Here’s something that works on my end:

geom_test_df = pd.DataFrame({
    'indep_true_false': np.random.binomial(n=1, p=0.6, size=1000),
    'discrete_geom': np.random.geometric(0.06, size=1000)
})

Here’s the model:

with pm.Model() as geom_test_model:
    p_1 = pm.Uniform('prior_1', 0.01, 0.1)
    p_0 = pm.Uniform('prior_0', 0.01, 0.1)
    
    obs_1 = pm.Geometric("obs_1", p_1, observed=geom_test_df[
        geom_test_df['indep_true_false'] == 1
    ]['discrete_geom'])
    
    obs_0 = pm.Geometric("obs_0", p_0, observed=geom_test_df[
        geom_test_df['indep_true_false'] == 0
    ]['discrete_geom'])
    
    geom_test_trace = pm.sample(3000, tune=1000)

The lowest value of geom_test_df['discrete_geom'] is 1. I was expecting the value 0 to be possible. See Geometric distribution applet

Changing some values to be 0 leads to ValueError: Bad initial energy: inf. The model might be misspecified.

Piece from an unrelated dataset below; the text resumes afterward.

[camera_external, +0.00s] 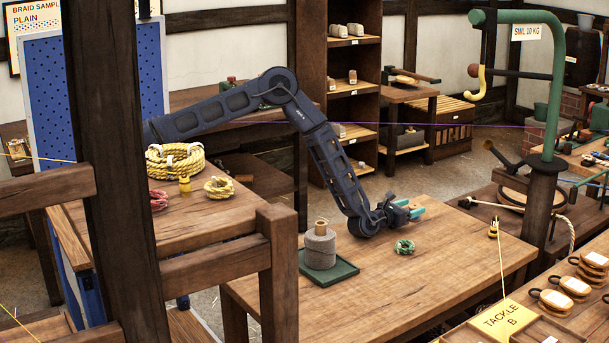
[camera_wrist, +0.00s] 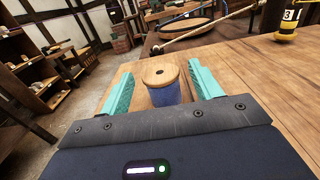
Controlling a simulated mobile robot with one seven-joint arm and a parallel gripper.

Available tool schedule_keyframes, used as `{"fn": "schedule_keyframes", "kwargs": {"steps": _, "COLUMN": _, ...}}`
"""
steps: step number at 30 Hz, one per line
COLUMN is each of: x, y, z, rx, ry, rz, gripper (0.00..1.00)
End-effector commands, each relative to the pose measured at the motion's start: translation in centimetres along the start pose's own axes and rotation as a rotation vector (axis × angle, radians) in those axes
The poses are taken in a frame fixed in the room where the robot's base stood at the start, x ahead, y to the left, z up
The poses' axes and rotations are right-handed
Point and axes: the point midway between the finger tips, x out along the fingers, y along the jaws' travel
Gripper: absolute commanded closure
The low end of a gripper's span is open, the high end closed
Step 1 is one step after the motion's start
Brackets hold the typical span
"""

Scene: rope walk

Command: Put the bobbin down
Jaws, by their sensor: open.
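The bobbin (camera_wrist: 165,95) has a pale wooden top with a dark hole and blue winding below. In the wrist view it stands between the two teal fingers of my gripper (camera_wrist: 160,69), with a gap showing on each side. Its foot is hidden behind the gripper body, so its contact with the wooden table (camera_wrist: 245,75) is not visible.
A grey cylinder (camera_external: 320,248) stands on a green tray (camera_external: 340,272) left of my gripper. A green coil (camera_external: 404,246) lies just in front. A yellow-and-black fitting (camera_external: 493,229) with a cord is at the right. A green post (camera_external: 545,190) stands beyond. Bare tabletop lies between.

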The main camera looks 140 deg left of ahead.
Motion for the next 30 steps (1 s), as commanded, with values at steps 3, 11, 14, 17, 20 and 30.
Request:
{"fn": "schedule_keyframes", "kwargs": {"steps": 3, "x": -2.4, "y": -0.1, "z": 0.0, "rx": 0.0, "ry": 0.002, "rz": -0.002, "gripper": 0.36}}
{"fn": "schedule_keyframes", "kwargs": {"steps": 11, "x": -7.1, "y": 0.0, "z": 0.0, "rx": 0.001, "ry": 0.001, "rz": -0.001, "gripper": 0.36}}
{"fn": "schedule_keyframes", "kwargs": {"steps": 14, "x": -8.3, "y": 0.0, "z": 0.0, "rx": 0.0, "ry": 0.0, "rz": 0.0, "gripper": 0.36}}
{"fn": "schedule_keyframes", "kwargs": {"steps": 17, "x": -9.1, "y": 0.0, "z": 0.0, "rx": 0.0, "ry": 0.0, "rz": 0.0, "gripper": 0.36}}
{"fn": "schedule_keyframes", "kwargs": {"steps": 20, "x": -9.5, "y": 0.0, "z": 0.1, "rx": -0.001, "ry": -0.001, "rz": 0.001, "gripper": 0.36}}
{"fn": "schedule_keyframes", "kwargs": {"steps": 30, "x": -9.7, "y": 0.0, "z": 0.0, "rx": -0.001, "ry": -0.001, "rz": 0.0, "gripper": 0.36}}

Geometric distribution is not supported for x=0, see https://en.wikipedia.org/wiki/Geometric_distribution

Oh I see – based on the Wikipedia link you gave, geometric distribution can be written in two different ways: one that takes in whole numbers, and one that takes in positive numbers only. Thanks!